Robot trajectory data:

+ + + + +

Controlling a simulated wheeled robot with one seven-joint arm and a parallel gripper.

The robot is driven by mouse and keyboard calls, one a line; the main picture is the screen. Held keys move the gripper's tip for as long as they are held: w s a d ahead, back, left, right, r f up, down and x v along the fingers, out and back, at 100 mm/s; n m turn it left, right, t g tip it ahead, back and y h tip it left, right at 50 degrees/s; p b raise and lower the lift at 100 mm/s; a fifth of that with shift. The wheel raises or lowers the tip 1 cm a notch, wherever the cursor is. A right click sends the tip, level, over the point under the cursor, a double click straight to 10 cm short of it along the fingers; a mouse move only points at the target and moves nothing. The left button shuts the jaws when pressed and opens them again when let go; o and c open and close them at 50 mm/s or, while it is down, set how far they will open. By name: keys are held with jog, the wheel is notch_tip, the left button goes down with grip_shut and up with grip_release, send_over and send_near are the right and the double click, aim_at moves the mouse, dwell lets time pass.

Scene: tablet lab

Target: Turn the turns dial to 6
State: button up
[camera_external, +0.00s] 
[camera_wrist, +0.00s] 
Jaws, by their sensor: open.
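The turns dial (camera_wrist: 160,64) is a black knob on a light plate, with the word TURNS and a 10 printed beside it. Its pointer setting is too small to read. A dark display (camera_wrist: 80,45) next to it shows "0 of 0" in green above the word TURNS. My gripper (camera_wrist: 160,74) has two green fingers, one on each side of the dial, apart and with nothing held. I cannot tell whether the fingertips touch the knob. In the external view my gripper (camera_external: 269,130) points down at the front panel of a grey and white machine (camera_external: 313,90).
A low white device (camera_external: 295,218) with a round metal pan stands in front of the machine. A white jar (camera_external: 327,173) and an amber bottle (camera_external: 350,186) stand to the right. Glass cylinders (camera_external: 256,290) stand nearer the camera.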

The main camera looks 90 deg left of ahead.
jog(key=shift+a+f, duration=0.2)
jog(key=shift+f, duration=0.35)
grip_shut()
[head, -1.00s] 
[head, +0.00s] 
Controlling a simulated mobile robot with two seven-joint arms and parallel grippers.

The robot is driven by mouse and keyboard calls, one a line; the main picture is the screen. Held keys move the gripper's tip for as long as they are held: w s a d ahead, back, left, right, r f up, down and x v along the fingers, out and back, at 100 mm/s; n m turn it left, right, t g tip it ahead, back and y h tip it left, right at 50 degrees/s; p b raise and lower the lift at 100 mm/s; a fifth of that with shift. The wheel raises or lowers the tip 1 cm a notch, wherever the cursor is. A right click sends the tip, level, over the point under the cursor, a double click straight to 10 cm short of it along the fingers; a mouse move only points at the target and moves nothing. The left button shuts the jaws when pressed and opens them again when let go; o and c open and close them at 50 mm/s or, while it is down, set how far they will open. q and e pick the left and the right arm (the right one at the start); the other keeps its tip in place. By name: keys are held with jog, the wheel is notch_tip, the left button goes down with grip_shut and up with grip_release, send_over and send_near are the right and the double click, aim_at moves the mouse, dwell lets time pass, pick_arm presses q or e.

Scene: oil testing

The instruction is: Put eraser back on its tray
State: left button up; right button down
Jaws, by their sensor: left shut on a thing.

+ + + + +

**BRIEF**
Your output consists solely of the lines from the one with "State: left button up; right button down" through the last line, copied exactly.

**COMPLETED EXERCISE**
State: left button up; right button down
Jaws, by their sensor: left shut on a thing.

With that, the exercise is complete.